Dataset
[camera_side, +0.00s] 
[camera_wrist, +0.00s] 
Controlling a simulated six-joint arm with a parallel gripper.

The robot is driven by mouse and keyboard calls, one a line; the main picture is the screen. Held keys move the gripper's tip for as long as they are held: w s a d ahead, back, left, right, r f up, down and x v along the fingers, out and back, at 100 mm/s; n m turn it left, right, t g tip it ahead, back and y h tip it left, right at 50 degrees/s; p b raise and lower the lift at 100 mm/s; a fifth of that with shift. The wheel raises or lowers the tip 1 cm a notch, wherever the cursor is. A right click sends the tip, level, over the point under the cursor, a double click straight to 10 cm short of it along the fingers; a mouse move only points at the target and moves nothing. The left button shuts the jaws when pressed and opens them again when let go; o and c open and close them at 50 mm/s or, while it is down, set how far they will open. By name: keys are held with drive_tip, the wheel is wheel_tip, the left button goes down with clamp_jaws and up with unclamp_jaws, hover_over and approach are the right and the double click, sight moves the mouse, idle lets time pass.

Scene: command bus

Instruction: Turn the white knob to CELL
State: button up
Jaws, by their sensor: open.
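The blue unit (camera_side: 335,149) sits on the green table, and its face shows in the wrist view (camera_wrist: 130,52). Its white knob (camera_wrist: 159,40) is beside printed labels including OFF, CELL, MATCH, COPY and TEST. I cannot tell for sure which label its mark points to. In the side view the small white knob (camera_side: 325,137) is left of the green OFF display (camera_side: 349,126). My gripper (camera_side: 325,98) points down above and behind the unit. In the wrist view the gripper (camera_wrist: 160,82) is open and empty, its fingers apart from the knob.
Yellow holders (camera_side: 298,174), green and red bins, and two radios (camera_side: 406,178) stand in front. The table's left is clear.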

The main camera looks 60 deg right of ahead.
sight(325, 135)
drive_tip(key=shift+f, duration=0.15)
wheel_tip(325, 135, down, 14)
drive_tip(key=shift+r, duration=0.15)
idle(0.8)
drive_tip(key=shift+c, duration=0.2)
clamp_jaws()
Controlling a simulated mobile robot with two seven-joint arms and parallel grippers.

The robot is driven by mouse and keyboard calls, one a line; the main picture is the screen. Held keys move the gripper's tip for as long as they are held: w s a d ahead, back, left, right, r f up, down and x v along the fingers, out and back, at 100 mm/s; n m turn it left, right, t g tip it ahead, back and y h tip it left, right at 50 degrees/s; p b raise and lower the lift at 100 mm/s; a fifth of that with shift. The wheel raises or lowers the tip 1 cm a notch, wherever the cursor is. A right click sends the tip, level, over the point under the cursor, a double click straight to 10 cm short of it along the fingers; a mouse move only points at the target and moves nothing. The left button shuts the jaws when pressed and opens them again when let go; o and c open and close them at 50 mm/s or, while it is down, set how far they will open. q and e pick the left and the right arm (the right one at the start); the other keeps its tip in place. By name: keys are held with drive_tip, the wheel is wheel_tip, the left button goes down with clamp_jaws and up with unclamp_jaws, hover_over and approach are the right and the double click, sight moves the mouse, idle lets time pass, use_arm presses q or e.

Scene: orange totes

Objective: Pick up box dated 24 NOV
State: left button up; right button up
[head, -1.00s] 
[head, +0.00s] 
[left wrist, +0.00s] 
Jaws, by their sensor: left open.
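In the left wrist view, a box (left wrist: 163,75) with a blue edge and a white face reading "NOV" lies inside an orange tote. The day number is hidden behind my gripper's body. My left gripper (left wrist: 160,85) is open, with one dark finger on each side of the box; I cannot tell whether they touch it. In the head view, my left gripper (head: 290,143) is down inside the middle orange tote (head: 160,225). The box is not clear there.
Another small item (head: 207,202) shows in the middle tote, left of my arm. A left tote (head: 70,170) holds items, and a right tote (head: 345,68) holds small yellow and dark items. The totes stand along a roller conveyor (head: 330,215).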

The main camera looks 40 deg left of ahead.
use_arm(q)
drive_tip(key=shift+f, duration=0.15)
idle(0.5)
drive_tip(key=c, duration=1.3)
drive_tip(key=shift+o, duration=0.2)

Directions
Print the listing above in its entirety, with every line exact.

Correct output
[camera_side, +0.00s] 
[camera_wrist, +0.00s] 
Controlling a simulated six-joint arm with a parallel gripper.

The robot is driven by mouse and keyboard calls, one a line; the main picture is the screen. Held keys move the gripper's tip for as long as they are held: w s a d ahead, back, left, right, r f up, down and x v along the fingers, out and back, at 100 mm/s; n m turn it left, right, t g tip it ahead, back and y h tip it left, right at 50 degrees/s; p b raise and lower the lift at 100 mm/s; a fifth of that with shift. The wheel raises or lowers the tip 1 cm a notch, wherever the cursor is. A right click sends the tip, level, over the point under the cursor, a double click straight to 10 cm short of it along the fingers; a mouse move only points at the target and moves nothing. The left button shuts the jaws when pressed and opens them again when let go; o and c open and close them at 50 mm/s or, while it is down, set how far they will open. By name: keys are held with drive_tip, the wheel is wheel_tip, the left button goes down with clamp_jaws and up with unclamp_jaws, hover_over and approach are the right and the double click, sight moves the mouse, idle lets time pass.

Scene: command bus

Instruction: Turn the white knob to CELL
State: button up
Jaws, by their sensor: open.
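The blue unit (camera_side: 335,149) sits on the green table, and its face shows in the wrist view (camera_wrist: 130,52). Its white knob (camera_wrist: 159,40) is beside printed labels including OFF, CELL, MATCH, COPY and TEST. I cannot tell for sure which label its mark points to. In the side view the small white knob (camera_side: 325,137) is left of the green OFF display (camera_side: 349,126). My gripper (camera_side: 325,98) points down above and behind the unit. In the wrist view the gripper (camera_wrist: 160,82) is open and empty, its fingers apart from the knob.
Yellow holders (camera_side: 298,174), green and red bins, and two radios (camera_side: 406,178) stand in front. The table's left is clear.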

The main camera looks 60 deg right of ahead.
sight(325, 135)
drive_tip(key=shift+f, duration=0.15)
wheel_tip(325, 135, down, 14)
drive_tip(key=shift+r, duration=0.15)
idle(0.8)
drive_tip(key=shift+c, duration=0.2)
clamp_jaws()
Controlling a simulated mobile robot with two seven-joint arms and parallel grippers.

The robot is driven by mouse and keyboard calls, one a line; the main picture is the screen. Held keys move the gripper's tip for as long as they are held: w s a d ahead, back, left, right, r f up, down and x v along the fingers, out and back, at 100 mm/s; n m turn it left, right, t g tip it ahead, back and y h tip it left, right at 50 degrees/s; p b raise and lower the lift at 100 mm/s; a fifth of that with shift. The wheel raises or lowers the tip 1 cm a notch, wherever the cursor is. A right click sends the tip, level, over the point under the cursor, a double click straight to 10 cm short of it along the fingers; a mouse move only points at the target and moves nothing. The left button shuts the jaws when pressed and opens them again when let go; o and c open and close them at 50 mm/s or, while it is down, set how far they will open. q and e pick the left and the right arm (the right one at the start); the other keeps its tip in place. By name: keys are held with drive_tip, the wheel is wheel_tip, the left button goes down with clamp_jaws and up with unclamp_jaws, hover_over and approach are the right and the double click, sight moves the mouse, idle lets time pass, use_arm presses q or e.

Scene: orange totes

Objective: Pick up box dated 24 NOV
State: left button up; right button up
[head, -1.00s] 
[head, +0.00s] 
[left wrist, +0.00s] 
Jaws, by their sensor: left open.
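In the left wrist view, a box (left wrist: 163,75) with a blue edge and a white face reading "NOV" lies inside an orange tote. The day number is hidden behind my gripper's body. My left gripper (left wrist: 160,85) is open, with one dark finger on each side of the box; I cannot tell whether they touch it. In the head view, my left gripper (head: 290,143) is down inside the middle orange tote (head: 160,225). The box is not clear there.
Another small item (head: 207,202) shows in the middle tote, left of my arm. A left tote (head: 70,170) holds items, and a right tote (head: 345,68) holds small yellow and dark items. The totes stand along a roller conveyor (head: 330,215).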

The main camera looks 40 deg left of ahead.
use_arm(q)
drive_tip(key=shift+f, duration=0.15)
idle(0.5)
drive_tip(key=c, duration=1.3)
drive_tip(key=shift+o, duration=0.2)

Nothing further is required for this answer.